■ **PROVIDED DATA**

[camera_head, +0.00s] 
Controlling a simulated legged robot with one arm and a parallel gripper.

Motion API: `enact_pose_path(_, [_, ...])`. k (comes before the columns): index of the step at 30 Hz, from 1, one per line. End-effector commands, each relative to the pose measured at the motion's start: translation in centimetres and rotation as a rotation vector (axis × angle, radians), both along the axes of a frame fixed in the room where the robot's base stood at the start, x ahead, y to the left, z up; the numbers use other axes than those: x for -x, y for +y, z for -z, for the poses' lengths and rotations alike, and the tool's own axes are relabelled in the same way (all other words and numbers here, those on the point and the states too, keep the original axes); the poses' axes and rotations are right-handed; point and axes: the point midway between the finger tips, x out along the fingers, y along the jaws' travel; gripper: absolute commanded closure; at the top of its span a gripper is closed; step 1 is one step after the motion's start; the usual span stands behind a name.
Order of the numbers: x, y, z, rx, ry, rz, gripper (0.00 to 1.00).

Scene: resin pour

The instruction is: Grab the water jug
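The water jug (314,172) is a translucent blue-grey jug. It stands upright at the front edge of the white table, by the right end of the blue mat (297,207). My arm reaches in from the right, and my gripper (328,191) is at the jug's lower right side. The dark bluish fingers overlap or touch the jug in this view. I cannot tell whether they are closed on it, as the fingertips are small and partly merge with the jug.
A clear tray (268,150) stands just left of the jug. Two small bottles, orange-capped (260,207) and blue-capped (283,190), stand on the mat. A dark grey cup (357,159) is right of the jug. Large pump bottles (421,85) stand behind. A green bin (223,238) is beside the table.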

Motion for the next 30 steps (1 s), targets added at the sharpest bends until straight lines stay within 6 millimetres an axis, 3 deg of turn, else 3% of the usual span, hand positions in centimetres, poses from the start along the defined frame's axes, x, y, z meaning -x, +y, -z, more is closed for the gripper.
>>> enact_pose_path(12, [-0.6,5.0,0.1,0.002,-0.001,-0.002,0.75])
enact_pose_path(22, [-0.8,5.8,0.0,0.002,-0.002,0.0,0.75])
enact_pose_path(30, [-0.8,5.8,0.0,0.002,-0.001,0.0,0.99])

■ **TASK TO CARRY OUT**
Quote only the stretch of lines that starts the data above and ends with the line containing "Scene: resin pour", both included.

■ **RESULT OF THE TASK**
[camera_head, +0.00s] 
Controlling a simulated legged robot with one arm and a parallel gripper.

Motion API: `enact_pose_path(_, [_, ...])`. k (comes before the columns): index of the step at 30 Hz, from 1, one per line. End-effector commands, each relative to the pose measured at the motion's start: translation in centimetres and rotation as a rotation vector (axis × angle, radians), both along the axes of a frame fixed in the room where the robot's base stood at the start, x ahead, y to the left, z up; the numbers use other axes than those: x for -x, y for +y, z for -z, for the poses' lengths and rotations alike, and the tool's own axes are relabelled in the same way (all other words and numbers here, those on the point and the states too, keep the original axes); the poses' axes and rotations are right-handed; point and axes: the point midway between the finger tips, x out along the fingers, y along the jaws' travel; gripper: absolute commanded closure; at the top of its span a gripper is closed; step 1 is one step after the motion's start; the usual span stands behind a name.
Order of the numbers: x, y, z, rx, ry, rz, gripper (0.00 to 1.00).

Scene: resin pour

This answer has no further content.